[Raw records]
----

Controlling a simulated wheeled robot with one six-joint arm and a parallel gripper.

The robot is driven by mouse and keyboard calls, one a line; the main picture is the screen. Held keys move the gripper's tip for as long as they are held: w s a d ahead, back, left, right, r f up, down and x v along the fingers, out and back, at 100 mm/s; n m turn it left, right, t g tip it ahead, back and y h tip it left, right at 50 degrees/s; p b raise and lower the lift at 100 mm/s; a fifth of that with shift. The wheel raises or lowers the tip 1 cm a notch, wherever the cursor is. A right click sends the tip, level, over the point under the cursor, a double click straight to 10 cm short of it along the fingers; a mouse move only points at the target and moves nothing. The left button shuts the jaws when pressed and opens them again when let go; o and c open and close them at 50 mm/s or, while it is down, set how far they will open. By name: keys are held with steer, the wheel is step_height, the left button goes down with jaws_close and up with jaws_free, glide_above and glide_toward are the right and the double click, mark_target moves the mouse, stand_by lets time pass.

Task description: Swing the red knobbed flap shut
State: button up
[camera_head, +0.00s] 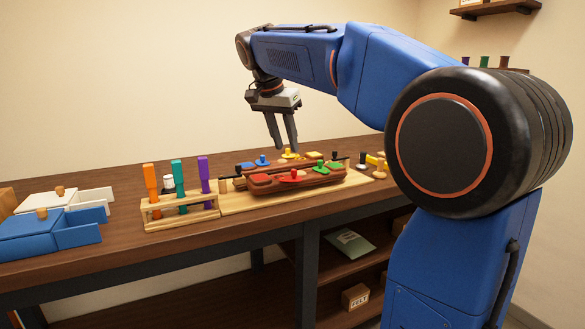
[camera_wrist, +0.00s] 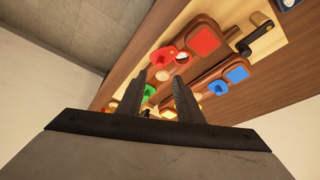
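The red knobbed flap (camera_head: 292,177) is on the front edge of the nearer dark reddish-brown body on the wooden board. In the wrist view, the red flap (camera_wrist: 162,58) lies beside a red square patch (camera_wrist: 206,42), with a small pale round spot at its edge. Whether it sits partly or fully open I cannot tell. My gripper (camera_head: 284,147) points down above the far side of the bodies, apart from the red flap. Its two fingers are spread with nothing visible between them; they also show in the wrist view (camera_wrist: 158,88).
Green (camera_head: 320,167), blue (camera_head: 262,161) and yellow (camera_head: 289,154) knobbed flaps sit close by. A wooden rack (camera_head: 181,213) with orange, teal and purple handled tools stands left of the board. A blue box (camera_head: 50,238) and a white box (camera_head: 92,199) are at the far left.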

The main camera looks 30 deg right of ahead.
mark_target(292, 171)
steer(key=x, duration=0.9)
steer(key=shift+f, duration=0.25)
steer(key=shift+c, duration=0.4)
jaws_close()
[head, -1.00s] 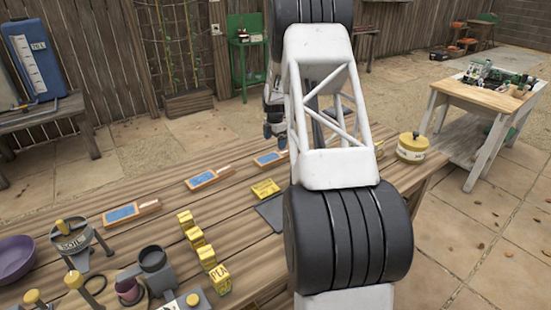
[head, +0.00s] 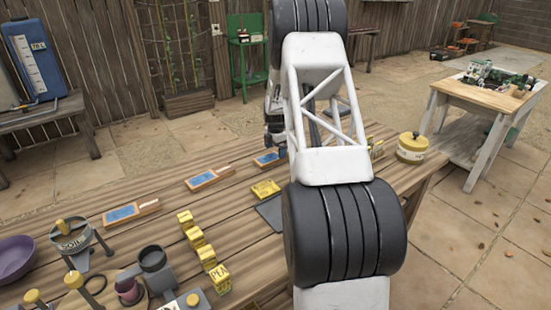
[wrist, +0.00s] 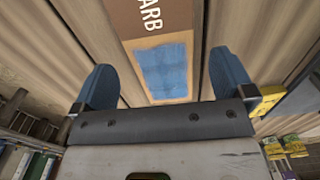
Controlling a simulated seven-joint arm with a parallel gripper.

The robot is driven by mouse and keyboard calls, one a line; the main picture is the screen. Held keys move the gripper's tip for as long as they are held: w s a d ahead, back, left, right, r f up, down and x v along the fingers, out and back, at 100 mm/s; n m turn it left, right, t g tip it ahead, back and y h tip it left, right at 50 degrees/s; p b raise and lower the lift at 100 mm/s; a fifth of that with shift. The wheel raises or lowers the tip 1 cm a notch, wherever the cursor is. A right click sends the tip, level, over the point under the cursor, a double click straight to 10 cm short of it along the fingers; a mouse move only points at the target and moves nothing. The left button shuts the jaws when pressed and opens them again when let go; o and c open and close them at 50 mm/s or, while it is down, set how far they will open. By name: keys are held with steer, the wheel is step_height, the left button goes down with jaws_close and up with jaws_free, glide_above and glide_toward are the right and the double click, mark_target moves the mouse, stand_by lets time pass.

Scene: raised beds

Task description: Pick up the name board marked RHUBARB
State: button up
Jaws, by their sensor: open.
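A wooden name board (wrist: 163,72) with a blue panel lies on the slatted bench in the wrist view. The letters "ARB" show on its brown part, and the rest of the word is cut off at the top edge. My gripper (wrist: 165,80) is open, with one blue finger to each side of the board's blue panel and nothing held. In the head view my gripper (head: 276,140) is low over the far side of the bench, beside the farthest board (head: 267,160). My arm hides part of that area, and the lettering there is too small to read.
Two similar boards lie nearer, one in the middle (head: 209,179) and one at left (head: 131,212). Several yellow blocks (head: 207,257) stand in a row. A yellow lidded pot (head: 412,149) stands at right. Pots and tools crowd the bench's near left.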

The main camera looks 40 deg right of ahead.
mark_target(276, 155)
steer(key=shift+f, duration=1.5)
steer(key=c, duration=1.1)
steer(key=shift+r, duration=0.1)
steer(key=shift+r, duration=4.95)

----

**EXERCISE BRIEF**
Respond with the number of lines containing "Task" and no additional words.

**OUTPUT FOR THIS EXERCISE**
2